Like the pro he is, he immediately started asking questions — trying to track back the issues that'd caused the perfect storm of badness I described. "I don't get this a lot," he told me. "This direct response. So this is good."

When I mentioned the tacos drowning in sauce, he recounted how one order had gone out over-sauced, how he'd jumped on the cook responsible, then missed it when a second order (mine) went out the same way. "My fault," he said. "I can guarantee you, if you came back today, it would be a different taco." We talked about the "black garlic sauce" that seemed more like a barbecue sauce, and he explained how it was supposed to be a simple Bordelaise shot with garlic; mine had obviously been over-reduced. As for the mystery tagliatelle? Clevenger told me I'd been given a menu with an old insert that included a dish no longer done by the kitchen.

It was a bad day, in other words. A really bad day. Not necessarily indicative of his restaurant as a whole, but probably entirely indicative of Clevenger's mood, his reaching past what is happening today for what he wants someday. Once, when I was in a situation similar to Clevenger's at Mel's, I had a chef say something very smart to me: We cook the food that's in front of us. We do what we need to do today, in other words. And we worry about tomorrow tomorrow.

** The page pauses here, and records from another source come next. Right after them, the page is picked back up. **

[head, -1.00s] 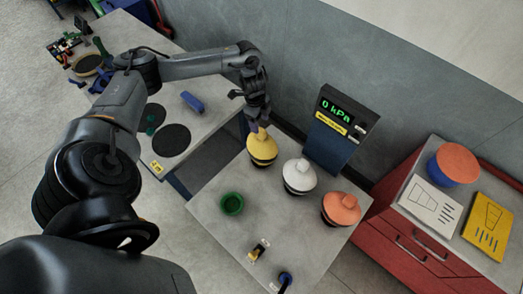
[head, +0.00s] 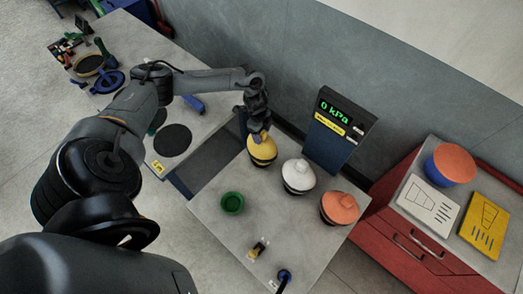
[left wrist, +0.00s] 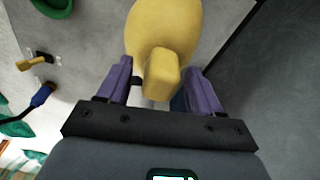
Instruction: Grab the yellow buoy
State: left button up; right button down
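The yellow buoy (head: 262,152) stands on the grey table at its far left corner, in a dark base. My left gripper (head: 258,132) is right above it, pointing down, at the buoy's top. In the left wrist view the yellow buoy (left wrist: 165,35) fills the top middle, and its block-shaped knob lies between the two purple fingers of my left gripper (left wrist: 164,85). The fingers are apart, with a gap visible on both sides of the knob. My right gripper is not in view.
A white buoy (head: 298,176) and an orange buoy (head: 340,208) stand to the right on the same table (head: 215,245). A pressure display (head: 338,130) stands behind them. A red cabinet (head: 400,240) is at the right.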

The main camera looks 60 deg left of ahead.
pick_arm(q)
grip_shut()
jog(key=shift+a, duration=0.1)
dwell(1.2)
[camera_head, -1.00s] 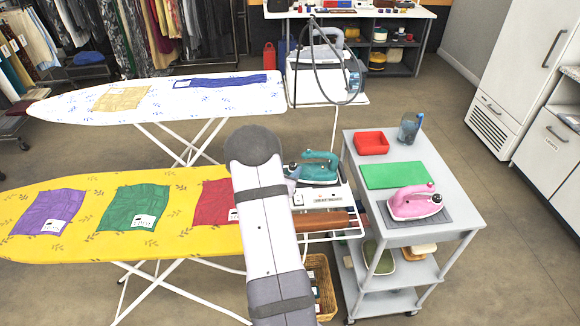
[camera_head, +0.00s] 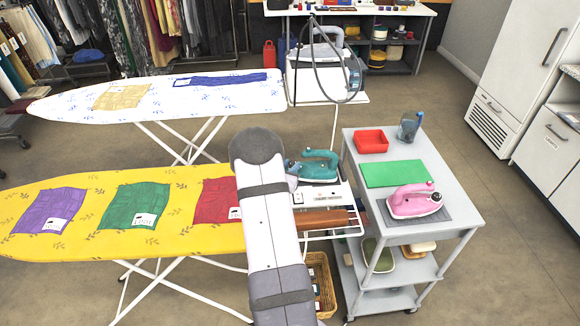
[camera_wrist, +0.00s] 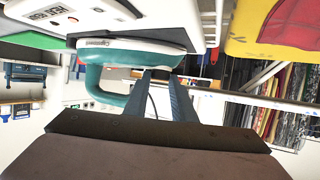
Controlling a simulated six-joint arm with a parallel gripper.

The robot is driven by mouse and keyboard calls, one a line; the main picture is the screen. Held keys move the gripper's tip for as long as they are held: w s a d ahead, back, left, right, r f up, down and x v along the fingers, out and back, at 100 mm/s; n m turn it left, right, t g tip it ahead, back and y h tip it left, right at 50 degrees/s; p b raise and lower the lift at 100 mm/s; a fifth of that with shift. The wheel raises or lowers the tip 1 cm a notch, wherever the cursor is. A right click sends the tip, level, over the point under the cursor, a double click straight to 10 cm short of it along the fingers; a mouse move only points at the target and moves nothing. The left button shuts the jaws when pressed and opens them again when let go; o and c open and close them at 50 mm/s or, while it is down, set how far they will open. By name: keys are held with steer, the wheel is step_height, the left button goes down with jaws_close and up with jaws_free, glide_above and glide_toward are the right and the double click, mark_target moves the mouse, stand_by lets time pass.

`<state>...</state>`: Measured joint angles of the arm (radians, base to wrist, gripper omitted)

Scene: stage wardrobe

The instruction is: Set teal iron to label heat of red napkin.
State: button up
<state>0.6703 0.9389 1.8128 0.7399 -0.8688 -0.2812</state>
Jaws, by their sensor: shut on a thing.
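The teal iron (camera_head: 318,168) stands on the white rest at the right end of the yellow ironing board. It shows upside down in the wrist view (camera_wrist: 108,90). My gripper (camera_wrist: 162,74) has its two dark fingers against the end of the teal iron, shut on a small dark part that looks like its dial. The dial's markings are hidden. The red napkin (camera_head: 213,202) lies on the yellow board, left of my arm. Its white label (camera_head: 235,213) is partly covered by my arm, and its print is too small to read.
Purple (camera_head: 50,209) and green (camera_head: 137,204) napkins share the yellow board (camera_head: 85,180). A grey cart (camera_head: 428,160) on the right holds a pink iron (camera_head: 412,200), a green mat (camera_head: 393,173) and a red tray (camera_head: 371,141). A white board (camera_head: 160,105) stands behind.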

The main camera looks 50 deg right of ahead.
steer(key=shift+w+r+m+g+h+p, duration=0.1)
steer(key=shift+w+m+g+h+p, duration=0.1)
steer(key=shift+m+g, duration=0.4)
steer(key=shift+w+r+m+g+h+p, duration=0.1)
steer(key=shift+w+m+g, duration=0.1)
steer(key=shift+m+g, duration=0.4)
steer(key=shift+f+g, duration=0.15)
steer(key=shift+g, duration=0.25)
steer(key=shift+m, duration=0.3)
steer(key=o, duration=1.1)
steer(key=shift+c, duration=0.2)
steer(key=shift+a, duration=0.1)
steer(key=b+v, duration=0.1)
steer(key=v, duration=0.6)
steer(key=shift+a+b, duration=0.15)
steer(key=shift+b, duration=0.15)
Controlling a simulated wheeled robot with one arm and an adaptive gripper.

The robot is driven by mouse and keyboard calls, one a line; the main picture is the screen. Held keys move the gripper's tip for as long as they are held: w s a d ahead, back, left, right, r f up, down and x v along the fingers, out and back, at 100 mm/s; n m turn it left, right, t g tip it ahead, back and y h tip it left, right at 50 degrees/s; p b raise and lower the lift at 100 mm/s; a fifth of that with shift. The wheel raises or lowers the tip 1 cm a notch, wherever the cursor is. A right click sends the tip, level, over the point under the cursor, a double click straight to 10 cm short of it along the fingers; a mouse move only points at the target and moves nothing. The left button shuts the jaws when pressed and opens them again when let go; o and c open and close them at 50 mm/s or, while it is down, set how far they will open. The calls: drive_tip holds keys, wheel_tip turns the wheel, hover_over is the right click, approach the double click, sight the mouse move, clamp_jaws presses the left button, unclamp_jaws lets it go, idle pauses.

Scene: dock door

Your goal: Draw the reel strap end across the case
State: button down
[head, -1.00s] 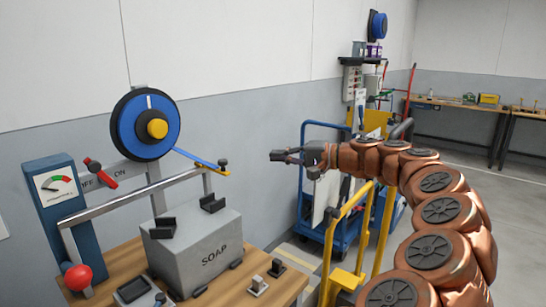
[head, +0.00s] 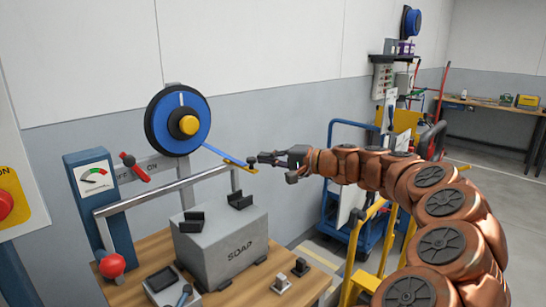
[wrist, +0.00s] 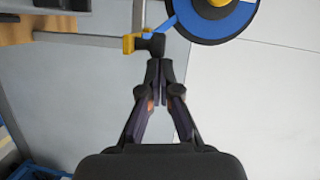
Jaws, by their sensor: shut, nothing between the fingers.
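The reel (head: 178,122) is a blue and black disc with a yellow hub, up against the wall. A blue strap (head: 219,153) runs from it down to a yellow end piece with a dark knob (head: 252,163) by the metal rail. The grey case (head: 222,247), marked SOAP, stands on the wooden bench below, with black brackets on top. My gripper (head: 259,159) points left, its tips close to the knob; I cannot tell whether they touch. In the wrist view the fingers (wrist: 160,67) are shut and empty, just below the dark knob (wrist: 153,45).
A metal rail (head: 160,190) spans above the case. A gauge box (head: 97,190) and a red ball knob (head: 112,265) stand at left. Small clips (head: 290,275) sit on the bench's right. A blue cart (head: 350,205) and yellow frame stand behind my arm.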

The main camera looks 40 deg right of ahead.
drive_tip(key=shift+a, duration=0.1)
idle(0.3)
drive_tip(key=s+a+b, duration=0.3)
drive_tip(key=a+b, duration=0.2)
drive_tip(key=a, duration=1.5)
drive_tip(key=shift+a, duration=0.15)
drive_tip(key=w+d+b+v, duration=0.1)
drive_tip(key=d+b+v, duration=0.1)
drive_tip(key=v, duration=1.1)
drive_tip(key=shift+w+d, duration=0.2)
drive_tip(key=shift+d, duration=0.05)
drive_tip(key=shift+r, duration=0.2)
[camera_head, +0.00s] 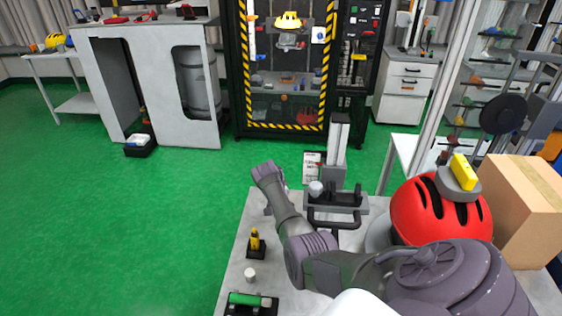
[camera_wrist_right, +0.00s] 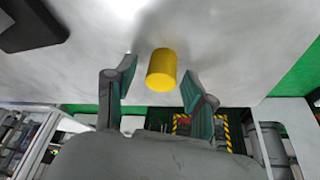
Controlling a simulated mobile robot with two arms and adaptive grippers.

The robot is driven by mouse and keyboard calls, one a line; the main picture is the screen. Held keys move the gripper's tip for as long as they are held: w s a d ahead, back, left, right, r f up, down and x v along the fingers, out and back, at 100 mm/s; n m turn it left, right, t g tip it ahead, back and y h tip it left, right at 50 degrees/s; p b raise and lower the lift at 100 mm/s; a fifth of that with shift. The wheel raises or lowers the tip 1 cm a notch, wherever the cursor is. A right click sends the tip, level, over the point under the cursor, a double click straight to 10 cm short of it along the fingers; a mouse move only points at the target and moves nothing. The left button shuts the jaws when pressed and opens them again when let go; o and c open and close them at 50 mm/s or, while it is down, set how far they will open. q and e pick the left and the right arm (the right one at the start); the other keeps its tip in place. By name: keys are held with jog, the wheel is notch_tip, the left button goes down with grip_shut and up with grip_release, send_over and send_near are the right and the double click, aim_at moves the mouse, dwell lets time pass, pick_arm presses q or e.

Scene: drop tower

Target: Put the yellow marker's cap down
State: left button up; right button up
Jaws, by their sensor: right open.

So I told Clevenger (as if he didn't already know...) that he needed to keep a closer eye on his crew, on every element of every plate that left his kitchen. I wasn't giving up on Mel's, I said. Clevenger is too talented a chef for that, too good a cook, a guy who loves food too much. All it will take to fix the current problems at Mel's is a refocusing of his attention on the present.

At least until he can bring his dreams for the future to fruition.

Leftovers: Mark your calendars for November 15, when the new Den Deli and Seafood Market is slated to open inside the former Seams Like Olde Times/Footprints of Asia space at 1501 South Pearl Street. Toshi and Yazu Kizaki, the brothers who own the nearby Sushi Den and Izakaya Den, just slapped down over seven figures to buy the building for their next project.

To get a little taste of things to come, I talked to Chris Dunphy, GM at Izakaya and the guy who's overseeing the construction/staffing/stocking of the new venture. He explained that the place is going to be something of a mutt, a combination fish market (focusing on the kinds of incredibly fresh fish that the Kizakis get straight from the Japanese fish markets), deli (with a prepared-foods section and daily specials), ramen noodle shop (fifteen or twenty stools and pure Japanese-style ramen, which Toshi just spent several weeks in Japan researching) and a gift shop. The chef who'll be running the kitchen at Den Deli? Darren Pusateri, who has a serious resumé: Most recently, he was at Elway's at the Ritz-Carlton, before that the Cherry Creek Elway's, before that Frasca in Boulder, and before that gigs in Manhattan and Florida, where he did time with Daniel Bolud at both db Bistro and Cafe Bolud. I can't wait for November.